The ride is slow enough that it’s reminiscent of just exploring your neighborhood with buddies during summer vacation. And it turns out that there is a mindset and art to such a ride. For me at least, the urge is to go faster, which means I do not notice as much. So tooling around, wandering hither and yon, retracing our steps in some cases, all in a leisurely fashion, is relaxing. I found myself really enjoying the non-competitive nature of the ride. Of course you have to pay attention, but we took sidewalks and backroads through the still being developed Mueller.
After about 10 miles, Karol takes us to a new site of a popular Austin neighborhood eatery. In this case, the famous Kerbey Lane Cafe, known for it’s queso and pancakes. I had decided not to stay due to my increasingly dire poverty as an unpaid blogger and book writer (so far). Karol thanked me for my participation, and said I could come in and drink water if I wanted. I had yoga to do and words to write, though. Not many miles before I slept, but always plenty of stuff to do.

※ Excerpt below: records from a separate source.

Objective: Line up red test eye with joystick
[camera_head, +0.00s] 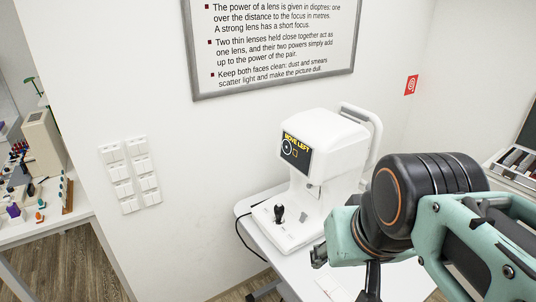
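A white eye-test machine (340,140) stands on a white table. Its dark screen (296,154) reads "MOVE LEFT" in yellow, above a pale ring and a small orange square; the two marks do not coincide. A black joystick (279,213) stands upright on the machine's base, at its front left. I cannot make out a red test eye; the machine's far side is hidden. My mint and black arm comes in from the right. What seems to be my gripper (318,255) shows only as a small dark part, right of the joystick and apart from it. Its fingers are unclear.
The white table (285,263) has bare room in front of the machine. A black cable hangs at its left edge. A wall poster (275,45), wall switches (130,175) and a red sign (411,85) are behind. A cluttered bench (40,232) stands at left, an open case (518,160) at right.

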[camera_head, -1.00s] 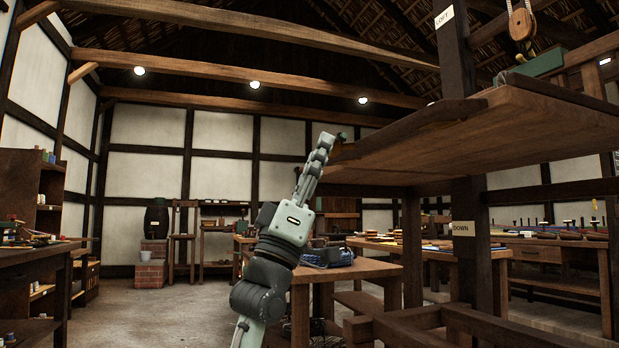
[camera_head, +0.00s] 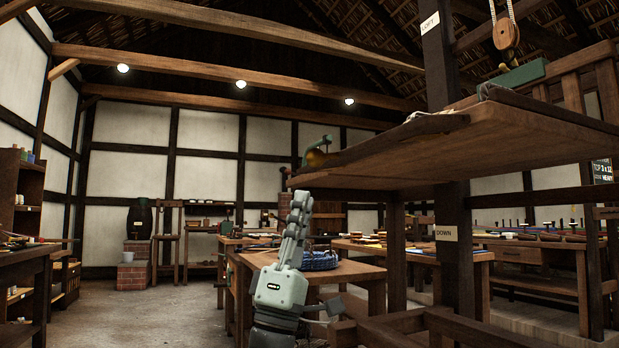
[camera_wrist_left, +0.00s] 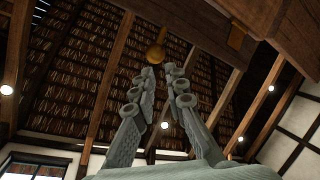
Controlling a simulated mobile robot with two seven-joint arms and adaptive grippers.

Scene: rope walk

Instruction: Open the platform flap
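The brown wooden platform (camera_head: 470,150) juts in from the right in the head view, seen from below and at its edge. I cannot tell where its flap starts. A green fitting with a brass-coloured part (camera_head: 318,158) sits on its left end. My left gripper (camera_head: 300,196) points up just below that end, apart from it as far as I can see. In the left wrist view, its two ringed fingers (camera_wrist_left: 161,74) stand apart with nothing between them. A round brass knob (camera_wrist_left: 157,55) shows beyond the fingertips. My right gripper is not in view.
A dark post with LOFT and DOWN signs (camera_head: 446,233) stands at the right. A pulley block (camera_head: 506,35) hangs above the platform. A workbench with a blue rope coil (camera_head: 318,260) is behind my left gripper. Open floor (camera_head: 160,310) lies at the left.

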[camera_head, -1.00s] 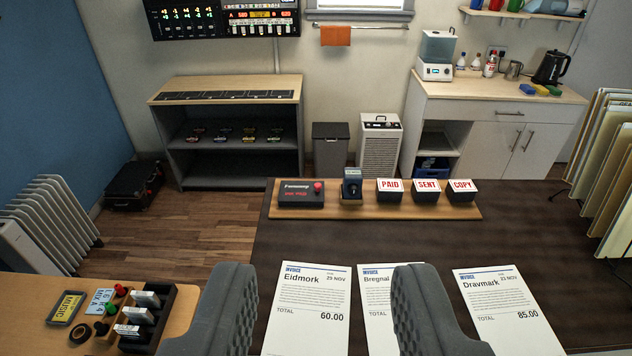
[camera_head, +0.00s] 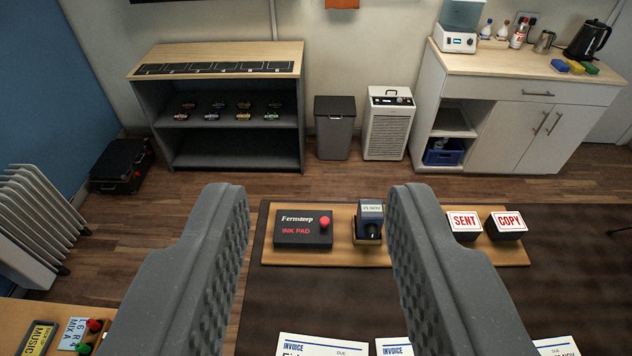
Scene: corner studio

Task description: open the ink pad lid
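The ink pad (camera_head: 303,231) is a flat black box marked "Fernsteep INK PAD" with a red knob (camera_head: 325,223) at its right end. Its lid looks shut. It sits at the left of a wooden tray (camera_head: 340,257) at the desk's far edge. My gripper (camera_head: 320,205) is open and empty. In the picture its fingers frame the ink pad and the date stamp, nearer the camera and apart from both.
A date stamp (camera_head: 369,222) stands right of the pad. The SENT (camera_head: 464,224) and COPY (camera_head: 507,224) stamps stand farther right; my right finger hides the PAID stamp. Invoices (camera_head: 322,345) lie in front.

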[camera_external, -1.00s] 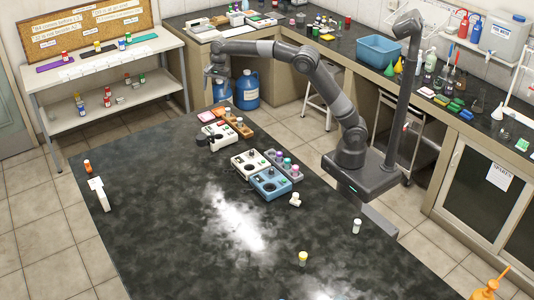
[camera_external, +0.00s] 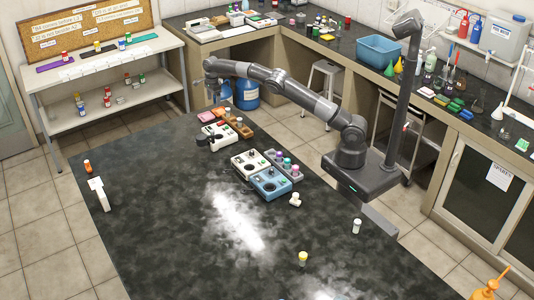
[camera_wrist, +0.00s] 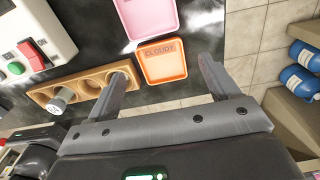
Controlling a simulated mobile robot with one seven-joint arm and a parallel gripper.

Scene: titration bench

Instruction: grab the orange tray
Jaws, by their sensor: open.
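The orange tray (camera_wrist: 165,62) lies flat on the dark table in the wrist view, a shallow square with lettering that seems to read "CLOUDY". In the outside view it is a small orange patch (camera_external: 219,111) near the table's far edge. My gripper (camera_wrist: 163,70) is open and empty, its two fingers apart on the left and right of the tray in the picture. The gripper (camera_external: 212,94) appears above the table's far edge in the outside view. I cannot tell the exact height of the fingertips over the tray.
A pink tray (camera_wrist: 146,17) lies just beyond the orange one. A wooden rack (camera_wrist: 83,87) with a capped vial stands close by the left finger. A white device (camera_wrist: 32,40) with red and green buttons stands left. The table edge and floor lie to the right.

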So, You’re Bike Curious — Now What?
If you are in Austin and want to check out Bike Curious, here’s their Facebook link, which is more reliable times. Note the start changes with the sun as the seasons change. Maybe I’ll see you there if this becomes a regular Sunday night ritual for me. I’m thinking this is a great ride for my new bike gang I started. We shall see. Well, I hope I satisfied your curiosity! Wherever you are and whenever you can, get curious, get on your bike and ride it!